SB 567 (Lara; D-Bell Gardens) seeks to impose significant tax increases on California employers—both family-owned businesses and publicly traded companies
The bill proposes requiring payment of capital gains on the inheritance of a family business, as well as raising taxes on publicly traded companies, when California already has the highest personal income tax and sales tax rates in the country, as well as one of the highest corporate tax rates, which will discourage job growth in California.
SB 567 targets family-owned businesses that transfer the business upon death to other family members. Under SB 567, the family members who inherit the business/property would be forced to pay capital gains on the property that has appreciated in value, if the family member(s) have an adjusted gross income of $1 million or more.
This change would take California out of conformity with federal law, and place another layer of taxes on a small group of Californians paying the highest personal income tax, at 13.3%.
Recent data from the Legislative Analyst’s Office indicates that the top 1% of income earners in California paid half of all income taxes received by the state. These top income earners upon which the General Fund is so reliant, are also the same individuals who would be exposed to the tax increase under SB 567, and who have the most resources to change their residences to another state to avoid even higher taxes.
California should not continue to target these high-earners with additional taxation when they already contribute such a significant amount of revenue into the General Fund.
SB 567 also seeks to eliminate the current deduction allowed for compensation paid to executive officers for achieving performance-based goals. This proposal would specifically harm those companies incorporated in California.

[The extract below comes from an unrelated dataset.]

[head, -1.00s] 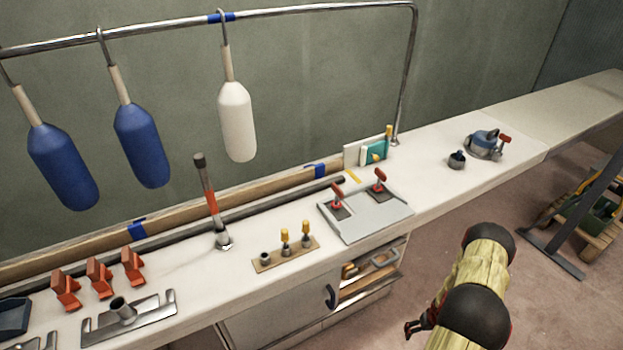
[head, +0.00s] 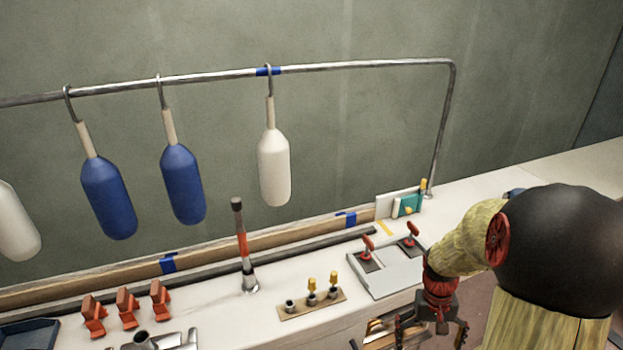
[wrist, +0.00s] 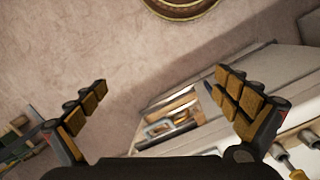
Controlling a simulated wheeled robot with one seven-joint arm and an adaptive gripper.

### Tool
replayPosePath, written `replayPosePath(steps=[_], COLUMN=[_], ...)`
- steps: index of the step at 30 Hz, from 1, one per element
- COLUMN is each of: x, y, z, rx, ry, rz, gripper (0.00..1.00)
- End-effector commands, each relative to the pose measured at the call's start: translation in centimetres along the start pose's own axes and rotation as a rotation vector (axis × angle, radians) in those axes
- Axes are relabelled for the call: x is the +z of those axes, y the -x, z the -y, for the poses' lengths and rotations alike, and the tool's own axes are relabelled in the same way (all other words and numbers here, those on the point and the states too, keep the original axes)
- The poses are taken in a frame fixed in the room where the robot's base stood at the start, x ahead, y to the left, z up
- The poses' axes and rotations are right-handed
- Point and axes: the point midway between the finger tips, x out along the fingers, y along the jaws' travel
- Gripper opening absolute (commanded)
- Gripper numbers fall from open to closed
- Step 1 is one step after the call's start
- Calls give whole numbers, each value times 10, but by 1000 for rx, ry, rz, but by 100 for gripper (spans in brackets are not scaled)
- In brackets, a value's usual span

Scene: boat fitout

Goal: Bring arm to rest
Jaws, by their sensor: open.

While CEO compensation is an ever-popular debate topic, SB 567 fails to recognize the enormous responsibility placed on these individuals to maintain or improve the success of a company that creates jobs for hundreds or thousands of workers, and value for thousands of shareholders, including pension funds.
This current deduction was created to allow companies to incentivize CEOs to achieve important performance goals for the benefit of the company, employees and shareholders.

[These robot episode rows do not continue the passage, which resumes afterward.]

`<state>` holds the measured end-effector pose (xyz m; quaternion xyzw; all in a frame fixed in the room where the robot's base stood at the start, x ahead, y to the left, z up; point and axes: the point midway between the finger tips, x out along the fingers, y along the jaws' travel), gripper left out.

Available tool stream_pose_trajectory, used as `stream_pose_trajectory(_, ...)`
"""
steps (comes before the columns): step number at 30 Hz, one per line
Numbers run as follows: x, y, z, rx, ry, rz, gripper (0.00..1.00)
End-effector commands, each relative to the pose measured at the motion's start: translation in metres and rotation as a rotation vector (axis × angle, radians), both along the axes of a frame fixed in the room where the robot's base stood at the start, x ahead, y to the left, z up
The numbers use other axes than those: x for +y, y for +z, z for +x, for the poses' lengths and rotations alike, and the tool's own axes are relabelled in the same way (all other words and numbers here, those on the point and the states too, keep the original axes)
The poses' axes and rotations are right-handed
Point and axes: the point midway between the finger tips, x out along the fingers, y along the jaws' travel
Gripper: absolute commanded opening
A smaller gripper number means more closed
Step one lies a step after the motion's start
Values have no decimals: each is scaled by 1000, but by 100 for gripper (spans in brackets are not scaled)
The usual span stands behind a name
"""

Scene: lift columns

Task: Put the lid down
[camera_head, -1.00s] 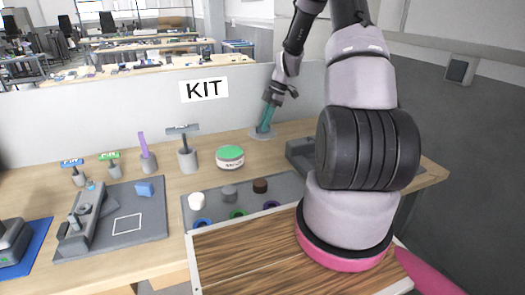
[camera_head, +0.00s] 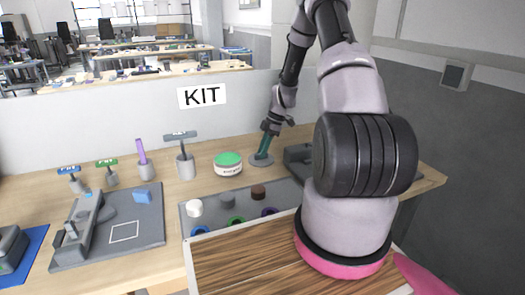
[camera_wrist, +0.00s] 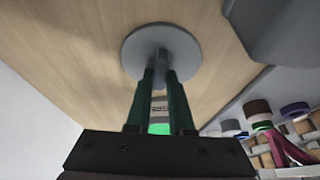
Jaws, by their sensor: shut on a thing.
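The lid is a grey round disc with a small knob; it shows in the head view (camera_head: 261,160) and in the wrist view (camera_wrist: 185,52). My gripper (camera_head: 266,146) is shut on the knob, its two green fingers (camera_wrist: 160,85) on either side of it. The lid is roughly level, at or just above the wooden bench top (camera_head: 205,190), right of the round tin with a green top (camera_head: 228,163). I cannot tell whether its underside touches the wood.
A grey tray (camera_head: 246,198) with several round pieces lies in front of the lid. A dark grey fixture (camera_head: 298,153) stands to its right. A KIT panel (camera_head: 120,115) closes the back.

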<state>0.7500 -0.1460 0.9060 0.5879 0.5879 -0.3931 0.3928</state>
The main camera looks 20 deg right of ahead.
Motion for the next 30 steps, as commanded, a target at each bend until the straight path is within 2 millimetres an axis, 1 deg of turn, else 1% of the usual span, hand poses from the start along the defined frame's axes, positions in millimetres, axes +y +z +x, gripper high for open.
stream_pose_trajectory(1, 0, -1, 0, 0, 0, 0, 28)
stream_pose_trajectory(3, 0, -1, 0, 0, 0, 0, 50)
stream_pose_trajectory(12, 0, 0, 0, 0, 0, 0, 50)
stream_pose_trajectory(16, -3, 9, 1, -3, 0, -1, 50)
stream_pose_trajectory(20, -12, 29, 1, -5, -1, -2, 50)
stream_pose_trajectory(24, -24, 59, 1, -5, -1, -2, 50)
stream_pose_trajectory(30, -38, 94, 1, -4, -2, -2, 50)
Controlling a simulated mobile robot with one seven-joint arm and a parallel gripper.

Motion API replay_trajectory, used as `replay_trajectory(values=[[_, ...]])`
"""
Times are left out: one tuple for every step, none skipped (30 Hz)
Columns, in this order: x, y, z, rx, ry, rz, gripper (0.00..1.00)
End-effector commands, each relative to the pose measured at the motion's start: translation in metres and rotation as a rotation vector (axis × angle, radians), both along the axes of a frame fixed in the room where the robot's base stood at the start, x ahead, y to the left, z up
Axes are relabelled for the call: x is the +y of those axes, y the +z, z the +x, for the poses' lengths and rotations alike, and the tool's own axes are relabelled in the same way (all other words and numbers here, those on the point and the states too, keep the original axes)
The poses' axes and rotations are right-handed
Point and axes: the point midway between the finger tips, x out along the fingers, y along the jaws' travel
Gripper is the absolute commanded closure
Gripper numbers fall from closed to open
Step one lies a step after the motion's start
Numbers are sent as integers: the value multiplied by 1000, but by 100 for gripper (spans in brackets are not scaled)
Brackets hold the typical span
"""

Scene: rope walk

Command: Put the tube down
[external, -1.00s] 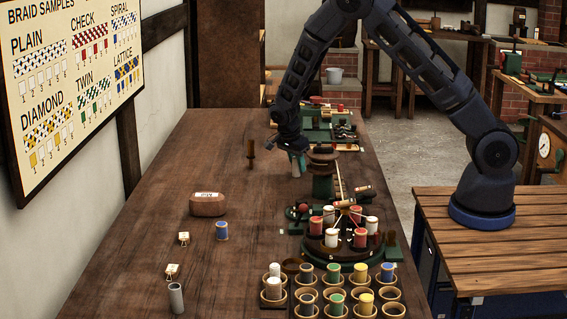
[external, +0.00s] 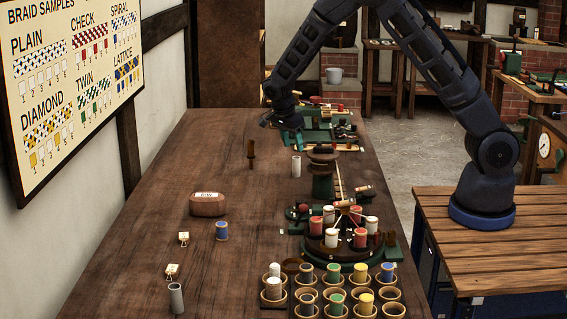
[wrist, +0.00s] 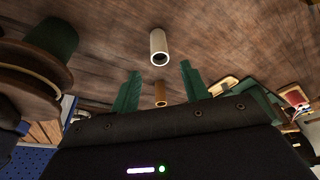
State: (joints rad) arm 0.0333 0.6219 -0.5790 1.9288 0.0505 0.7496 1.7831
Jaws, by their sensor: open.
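A pale grey tube (external: 296,166) stands upright on the wooden table (external: 160,235), to the left of a dark green and brown post. In the wrist view the tube (wrist: 158,46) is beyond my fingertips, clear of both, with its hollow end showing. My gripper (wrist: 160,72) has its two green fingers apart with nothing held between them. A second grey tube (external: 176,298) stands near the front left.
A brown peg (external: 251,154) stands left of the tube. The green and brown post (external: 322,180) and a round braiding stand (external: 340,250) with bobbins are to the right. Bobbin cups (external: 335,300) are in front. Green tools (external: 320,135) lie behind. The table's left side is mostly clear.

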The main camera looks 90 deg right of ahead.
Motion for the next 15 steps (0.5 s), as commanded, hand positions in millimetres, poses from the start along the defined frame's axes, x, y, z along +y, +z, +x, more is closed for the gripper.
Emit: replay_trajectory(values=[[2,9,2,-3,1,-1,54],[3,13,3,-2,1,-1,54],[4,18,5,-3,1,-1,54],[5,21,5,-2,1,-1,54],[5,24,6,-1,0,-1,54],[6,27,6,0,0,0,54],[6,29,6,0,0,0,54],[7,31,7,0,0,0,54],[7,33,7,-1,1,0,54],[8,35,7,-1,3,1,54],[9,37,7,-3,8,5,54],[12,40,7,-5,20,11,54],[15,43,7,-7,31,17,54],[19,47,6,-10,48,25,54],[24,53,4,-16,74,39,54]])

The Internal Revenue Service already has strict guidelines on this deduction to prevent any abuses, including:
• written, pre-established, objective performance goals that are substantially uncertain at the time the goal is established;
• the goals are approved by a compensation committee comprised of two or more outside/independent directors; and
• the goals are also separately approved by shareholders.
Eliminating this deduction would unfairly penalize California companies. Moreover, this proposed change is retroactive, meaning companies who will be harmed by the elimination of this deduction will not even have an opportunity to mitigate any tax exposure it creates.
California already has the highest personal income tax and sales tax rates in the country, and one of the highest corporate tax rates as well. Californians just approved various tax increases and extensions on the November 2016 ballot. Additionally, state appropriations may exceed the Proposition 4 (Gann) limit, which over the next two years may trigger significant tax reductions.
Substantially increasing California’s revenue again by targeting high earners and businesses, as proposed by SB 567, is punitive and will ultimately harm California’s economy and General Fund.